Fracture Prepropping and Temporary Plugging for Formation Damage Control in Deep Naturally Fractured Tight Reservoirs

Abstract

Summary To address the challenges of formation damage related to drill-in fluid loss into deep reservoir fractures during the drill-in process, we propose pre-propping and temporary plugging (PPTP) technology as an integrated solution in this paper. The PPTP approach combines high-strength bridging (HSB) materials with self-degrading filling (SDF) materials for efficient fracture plugging during lost circulation and effective fracture propping during oil and gas production from deep naturally fractured reservoirs.
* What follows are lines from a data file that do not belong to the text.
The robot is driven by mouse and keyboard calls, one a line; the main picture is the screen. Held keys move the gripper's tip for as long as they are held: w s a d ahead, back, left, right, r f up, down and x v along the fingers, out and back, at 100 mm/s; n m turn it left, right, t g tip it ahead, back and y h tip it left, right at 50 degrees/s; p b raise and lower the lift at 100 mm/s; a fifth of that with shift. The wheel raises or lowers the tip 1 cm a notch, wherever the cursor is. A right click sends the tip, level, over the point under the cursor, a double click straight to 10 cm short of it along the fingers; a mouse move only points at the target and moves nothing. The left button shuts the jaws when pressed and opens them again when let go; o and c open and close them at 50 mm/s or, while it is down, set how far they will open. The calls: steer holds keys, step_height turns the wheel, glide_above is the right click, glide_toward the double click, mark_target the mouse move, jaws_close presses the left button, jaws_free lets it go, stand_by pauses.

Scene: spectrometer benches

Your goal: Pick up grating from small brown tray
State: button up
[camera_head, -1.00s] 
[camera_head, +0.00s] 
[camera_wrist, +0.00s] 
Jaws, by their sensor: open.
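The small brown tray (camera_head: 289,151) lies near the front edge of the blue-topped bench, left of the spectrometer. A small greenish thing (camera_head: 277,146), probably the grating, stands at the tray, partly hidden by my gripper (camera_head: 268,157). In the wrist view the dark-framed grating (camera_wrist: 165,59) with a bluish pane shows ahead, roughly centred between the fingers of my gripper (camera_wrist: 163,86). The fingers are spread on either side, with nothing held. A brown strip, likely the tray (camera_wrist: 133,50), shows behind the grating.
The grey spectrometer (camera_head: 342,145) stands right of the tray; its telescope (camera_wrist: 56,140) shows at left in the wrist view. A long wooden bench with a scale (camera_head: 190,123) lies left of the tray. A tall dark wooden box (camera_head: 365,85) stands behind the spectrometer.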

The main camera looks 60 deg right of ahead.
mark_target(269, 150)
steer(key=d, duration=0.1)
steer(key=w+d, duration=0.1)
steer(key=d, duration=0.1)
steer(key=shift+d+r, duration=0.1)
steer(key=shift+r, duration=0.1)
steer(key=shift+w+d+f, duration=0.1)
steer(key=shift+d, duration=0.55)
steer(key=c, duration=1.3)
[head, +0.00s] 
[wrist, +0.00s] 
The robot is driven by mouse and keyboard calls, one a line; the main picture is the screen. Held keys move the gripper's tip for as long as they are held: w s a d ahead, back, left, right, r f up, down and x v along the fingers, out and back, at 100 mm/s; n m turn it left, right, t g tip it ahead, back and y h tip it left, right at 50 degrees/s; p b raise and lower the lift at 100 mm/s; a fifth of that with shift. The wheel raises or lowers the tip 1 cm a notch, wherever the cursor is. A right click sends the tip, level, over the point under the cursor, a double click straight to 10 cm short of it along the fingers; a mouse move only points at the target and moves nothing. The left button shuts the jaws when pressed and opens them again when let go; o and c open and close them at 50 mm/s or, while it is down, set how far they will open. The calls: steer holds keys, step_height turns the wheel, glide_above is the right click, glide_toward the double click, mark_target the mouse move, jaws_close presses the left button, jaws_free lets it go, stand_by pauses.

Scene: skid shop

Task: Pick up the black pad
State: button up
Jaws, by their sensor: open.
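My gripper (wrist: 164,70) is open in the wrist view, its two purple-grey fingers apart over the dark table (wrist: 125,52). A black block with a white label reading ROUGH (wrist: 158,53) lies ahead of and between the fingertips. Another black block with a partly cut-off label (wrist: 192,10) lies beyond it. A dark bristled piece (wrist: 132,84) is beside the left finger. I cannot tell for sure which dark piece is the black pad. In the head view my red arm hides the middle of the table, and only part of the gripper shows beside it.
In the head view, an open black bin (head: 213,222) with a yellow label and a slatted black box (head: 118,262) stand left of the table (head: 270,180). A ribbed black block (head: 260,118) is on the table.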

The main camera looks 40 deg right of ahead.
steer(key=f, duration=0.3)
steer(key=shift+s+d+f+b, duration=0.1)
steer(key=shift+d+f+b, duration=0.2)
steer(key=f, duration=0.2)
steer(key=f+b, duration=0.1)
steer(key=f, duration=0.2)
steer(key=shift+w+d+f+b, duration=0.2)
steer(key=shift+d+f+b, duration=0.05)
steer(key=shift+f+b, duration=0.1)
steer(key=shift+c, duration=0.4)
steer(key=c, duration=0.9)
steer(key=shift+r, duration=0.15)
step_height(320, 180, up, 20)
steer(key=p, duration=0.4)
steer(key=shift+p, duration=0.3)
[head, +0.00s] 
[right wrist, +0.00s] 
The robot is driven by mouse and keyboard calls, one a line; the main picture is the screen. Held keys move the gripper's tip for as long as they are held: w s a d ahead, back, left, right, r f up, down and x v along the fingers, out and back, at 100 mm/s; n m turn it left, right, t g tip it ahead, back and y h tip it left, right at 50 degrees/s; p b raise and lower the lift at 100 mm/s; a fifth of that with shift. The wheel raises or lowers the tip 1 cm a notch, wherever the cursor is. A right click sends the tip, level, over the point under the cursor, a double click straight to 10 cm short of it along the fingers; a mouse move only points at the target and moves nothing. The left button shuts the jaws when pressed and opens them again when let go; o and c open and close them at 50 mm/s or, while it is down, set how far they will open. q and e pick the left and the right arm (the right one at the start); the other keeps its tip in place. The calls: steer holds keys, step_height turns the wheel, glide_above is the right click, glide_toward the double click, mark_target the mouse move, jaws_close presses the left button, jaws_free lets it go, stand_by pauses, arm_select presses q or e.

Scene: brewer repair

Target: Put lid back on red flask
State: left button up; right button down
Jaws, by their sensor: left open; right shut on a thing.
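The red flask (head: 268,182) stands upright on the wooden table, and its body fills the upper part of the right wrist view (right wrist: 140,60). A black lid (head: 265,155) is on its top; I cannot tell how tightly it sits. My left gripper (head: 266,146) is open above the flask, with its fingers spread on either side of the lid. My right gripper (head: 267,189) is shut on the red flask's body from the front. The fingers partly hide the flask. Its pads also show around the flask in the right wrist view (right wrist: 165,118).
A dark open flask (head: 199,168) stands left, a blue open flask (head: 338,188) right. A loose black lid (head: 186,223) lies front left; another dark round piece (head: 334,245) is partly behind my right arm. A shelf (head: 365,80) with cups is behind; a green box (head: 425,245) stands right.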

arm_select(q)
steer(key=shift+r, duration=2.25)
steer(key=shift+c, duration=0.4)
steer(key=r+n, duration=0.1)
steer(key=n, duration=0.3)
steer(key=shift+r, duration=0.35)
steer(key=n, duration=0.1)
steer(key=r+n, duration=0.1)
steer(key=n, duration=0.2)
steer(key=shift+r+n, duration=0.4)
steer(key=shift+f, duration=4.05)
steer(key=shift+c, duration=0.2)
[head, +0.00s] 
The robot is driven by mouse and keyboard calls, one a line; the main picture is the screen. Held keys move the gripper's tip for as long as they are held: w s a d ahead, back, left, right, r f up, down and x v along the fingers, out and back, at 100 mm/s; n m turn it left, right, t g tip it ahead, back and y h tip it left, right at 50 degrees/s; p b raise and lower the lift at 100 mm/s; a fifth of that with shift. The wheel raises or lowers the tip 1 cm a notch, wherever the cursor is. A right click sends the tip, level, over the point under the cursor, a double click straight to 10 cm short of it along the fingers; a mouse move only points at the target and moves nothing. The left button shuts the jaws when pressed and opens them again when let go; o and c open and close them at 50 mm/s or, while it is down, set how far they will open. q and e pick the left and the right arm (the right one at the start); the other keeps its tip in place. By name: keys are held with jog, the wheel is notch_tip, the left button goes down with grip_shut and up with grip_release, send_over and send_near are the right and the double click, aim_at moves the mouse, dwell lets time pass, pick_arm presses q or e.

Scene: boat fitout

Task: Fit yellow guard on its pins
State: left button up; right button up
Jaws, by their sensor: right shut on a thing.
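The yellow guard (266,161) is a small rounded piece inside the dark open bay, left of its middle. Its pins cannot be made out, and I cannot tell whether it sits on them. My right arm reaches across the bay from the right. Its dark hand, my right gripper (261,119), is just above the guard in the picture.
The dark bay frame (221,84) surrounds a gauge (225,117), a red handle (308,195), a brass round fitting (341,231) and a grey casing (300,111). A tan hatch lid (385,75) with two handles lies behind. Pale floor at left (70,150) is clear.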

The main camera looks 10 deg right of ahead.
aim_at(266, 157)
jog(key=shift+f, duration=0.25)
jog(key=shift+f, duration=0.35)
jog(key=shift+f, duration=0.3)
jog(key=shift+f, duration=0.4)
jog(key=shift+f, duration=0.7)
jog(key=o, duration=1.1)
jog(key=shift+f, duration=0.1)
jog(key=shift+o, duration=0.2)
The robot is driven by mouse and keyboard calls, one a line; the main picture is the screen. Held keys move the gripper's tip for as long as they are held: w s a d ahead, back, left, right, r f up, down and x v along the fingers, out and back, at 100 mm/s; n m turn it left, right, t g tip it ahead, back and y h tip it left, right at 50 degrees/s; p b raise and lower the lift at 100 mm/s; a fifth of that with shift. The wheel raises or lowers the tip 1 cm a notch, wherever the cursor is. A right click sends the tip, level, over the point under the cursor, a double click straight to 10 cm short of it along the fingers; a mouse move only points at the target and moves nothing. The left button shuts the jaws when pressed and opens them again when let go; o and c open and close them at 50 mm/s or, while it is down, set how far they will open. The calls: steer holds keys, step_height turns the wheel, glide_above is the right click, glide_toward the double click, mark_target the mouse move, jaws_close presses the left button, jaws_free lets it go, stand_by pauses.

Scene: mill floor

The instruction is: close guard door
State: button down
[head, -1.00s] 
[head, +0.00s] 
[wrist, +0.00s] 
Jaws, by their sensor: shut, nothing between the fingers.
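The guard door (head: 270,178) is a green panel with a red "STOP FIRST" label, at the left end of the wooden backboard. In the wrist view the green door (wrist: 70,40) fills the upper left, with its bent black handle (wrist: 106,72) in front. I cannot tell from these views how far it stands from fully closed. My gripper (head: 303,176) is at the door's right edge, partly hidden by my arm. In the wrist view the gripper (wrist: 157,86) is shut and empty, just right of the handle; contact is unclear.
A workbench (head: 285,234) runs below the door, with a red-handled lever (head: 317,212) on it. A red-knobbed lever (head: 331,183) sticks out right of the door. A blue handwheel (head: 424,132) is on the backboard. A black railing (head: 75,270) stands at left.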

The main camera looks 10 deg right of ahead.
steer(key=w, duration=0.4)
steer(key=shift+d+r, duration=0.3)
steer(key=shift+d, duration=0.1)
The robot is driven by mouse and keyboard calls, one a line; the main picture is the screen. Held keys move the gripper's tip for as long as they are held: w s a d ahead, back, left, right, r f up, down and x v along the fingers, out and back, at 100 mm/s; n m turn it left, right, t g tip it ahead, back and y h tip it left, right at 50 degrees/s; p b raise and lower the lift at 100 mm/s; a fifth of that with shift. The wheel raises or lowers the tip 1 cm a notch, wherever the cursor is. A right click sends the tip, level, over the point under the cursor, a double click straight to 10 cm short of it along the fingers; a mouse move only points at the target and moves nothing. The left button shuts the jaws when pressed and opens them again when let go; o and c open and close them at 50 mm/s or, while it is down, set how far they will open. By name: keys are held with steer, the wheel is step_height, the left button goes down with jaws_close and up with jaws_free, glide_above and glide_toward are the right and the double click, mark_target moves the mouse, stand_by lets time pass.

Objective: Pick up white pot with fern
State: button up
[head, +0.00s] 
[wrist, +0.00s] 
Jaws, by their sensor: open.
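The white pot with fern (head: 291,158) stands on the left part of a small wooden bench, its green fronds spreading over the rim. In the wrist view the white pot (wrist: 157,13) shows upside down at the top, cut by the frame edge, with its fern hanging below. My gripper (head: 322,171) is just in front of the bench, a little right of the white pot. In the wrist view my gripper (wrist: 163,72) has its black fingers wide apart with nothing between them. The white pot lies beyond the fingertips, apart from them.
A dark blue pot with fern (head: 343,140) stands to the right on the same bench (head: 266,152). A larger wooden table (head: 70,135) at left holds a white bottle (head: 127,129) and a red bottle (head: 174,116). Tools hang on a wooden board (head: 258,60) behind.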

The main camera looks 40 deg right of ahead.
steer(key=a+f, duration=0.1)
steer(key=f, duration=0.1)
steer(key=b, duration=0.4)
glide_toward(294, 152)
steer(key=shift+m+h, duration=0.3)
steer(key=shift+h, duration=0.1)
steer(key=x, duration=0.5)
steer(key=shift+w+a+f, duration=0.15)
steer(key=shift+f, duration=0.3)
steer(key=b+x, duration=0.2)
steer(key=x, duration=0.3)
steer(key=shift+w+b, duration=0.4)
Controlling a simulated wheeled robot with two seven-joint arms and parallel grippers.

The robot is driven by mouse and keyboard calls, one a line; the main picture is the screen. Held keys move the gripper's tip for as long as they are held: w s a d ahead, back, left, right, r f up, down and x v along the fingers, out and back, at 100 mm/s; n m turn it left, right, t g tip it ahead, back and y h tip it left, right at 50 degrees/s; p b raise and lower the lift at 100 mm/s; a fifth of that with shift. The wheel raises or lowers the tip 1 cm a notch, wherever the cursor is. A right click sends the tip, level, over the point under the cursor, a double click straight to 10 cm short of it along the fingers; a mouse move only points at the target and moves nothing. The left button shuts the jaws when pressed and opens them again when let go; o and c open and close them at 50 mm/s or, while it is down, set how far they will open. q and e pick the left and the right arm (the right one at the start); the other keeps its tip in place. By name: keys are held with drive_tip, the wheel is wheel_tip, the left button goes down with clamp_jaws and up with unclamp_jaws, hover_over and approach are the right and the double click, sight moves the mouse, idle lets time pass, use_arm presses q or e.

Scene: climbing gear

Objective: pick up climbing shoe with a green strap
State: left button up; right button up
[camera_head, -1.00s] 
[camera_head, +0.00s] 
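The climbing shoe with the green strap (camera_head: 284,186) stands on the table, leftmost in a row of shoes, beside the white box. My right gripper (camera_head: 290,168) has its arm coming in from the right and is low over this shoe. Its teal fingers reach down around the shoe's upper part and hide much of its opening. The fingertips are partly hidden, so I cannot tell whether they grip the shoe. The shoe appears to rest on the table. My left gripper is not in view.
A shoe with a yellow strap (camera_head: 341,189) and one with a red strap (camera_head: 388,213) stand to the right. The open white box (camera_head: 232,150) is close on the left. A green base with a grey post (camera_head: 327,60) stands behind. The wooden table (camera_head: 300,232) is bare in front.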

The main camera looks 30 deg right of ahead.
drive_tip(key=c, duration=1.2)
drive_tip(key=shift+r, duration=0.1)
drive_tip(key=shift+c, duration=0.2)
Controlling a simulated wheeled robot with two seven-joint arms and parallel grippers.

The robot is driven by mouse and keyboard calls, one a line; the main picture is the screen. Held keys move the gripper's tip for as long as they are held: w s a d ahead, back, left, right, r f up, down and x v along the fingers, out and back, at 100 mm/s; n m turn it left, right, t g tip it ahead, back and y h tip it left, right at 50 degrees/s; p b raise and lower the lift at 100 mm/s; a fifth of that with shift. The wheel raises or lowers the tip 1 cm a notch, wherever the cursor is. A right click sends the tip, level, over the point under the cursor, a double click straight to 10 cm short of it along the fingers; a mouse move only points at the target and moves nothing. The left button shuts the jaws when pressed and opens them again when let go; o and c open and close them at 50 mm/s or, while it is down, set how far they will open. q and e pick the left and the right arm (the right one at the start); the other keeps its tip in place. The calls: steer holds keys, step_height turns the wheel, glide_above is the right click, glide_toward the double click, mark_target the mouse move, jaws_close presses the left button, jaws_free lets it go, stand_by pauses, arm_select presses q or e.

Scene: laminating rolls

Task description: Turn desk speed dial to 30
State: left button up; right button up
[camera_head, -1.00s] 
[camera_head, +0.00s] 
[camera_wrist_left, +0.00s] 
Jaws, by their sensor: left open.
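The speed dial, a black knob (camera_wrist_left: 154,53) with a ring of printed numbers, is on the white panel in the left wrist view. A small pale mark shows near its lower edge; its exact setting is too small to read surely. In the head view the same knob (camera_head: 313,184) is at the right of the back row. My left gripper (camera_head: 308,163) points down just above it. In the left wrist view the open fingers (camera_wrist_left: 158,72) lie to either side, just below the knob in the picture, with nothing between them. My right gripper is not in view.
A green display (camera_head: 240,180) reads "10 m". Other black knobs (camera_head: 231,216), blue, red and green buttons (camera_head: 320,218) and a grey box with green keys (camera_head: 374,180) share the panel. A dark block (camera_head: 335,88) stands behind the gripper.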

HSB material with good mechanical properties and SDF material with a controllable degradation cycle are developed and systematically evaluated. Fracture plugging tests and stress sensitivity experiments are conducted to evaluate the transformation effect of fracture plugging zones on fracture propping zones. Research results show that the developed HSB material exhibits a high compressive capacity and friction coefficient, which maintains a crushing rate below 3% under 60 MPa pressure and an average friction coefficient of 1.56. The degradation ratio of SDF material increases with temperature and pH value. The degradation cycle can reach up to 168 hours under the conditions of 120°C and pH = 13, which ensures continuous stable fracture plugging and lost-circulation control during the drill-in process. The PPTP technology, combining HSB and SDF components, efficiently plugs fractures with widths ranging from 1.0 mm to 3.0 mm, with a maximum plugging pressure of up to 10.16 MPa. HSB material props the fractures after SDF degrades, preventing fracture closure and converting the fracture plugging zone into a propping zone. The stress sensitivity damage of reservoir fractures can be effectively mitigated, preserving and enhancing fracture conductivity. Thus, the PPTP technology shows great potential for the integration solution of drill-in fluid loss and formation damage in deep naturally fractured reservoirs.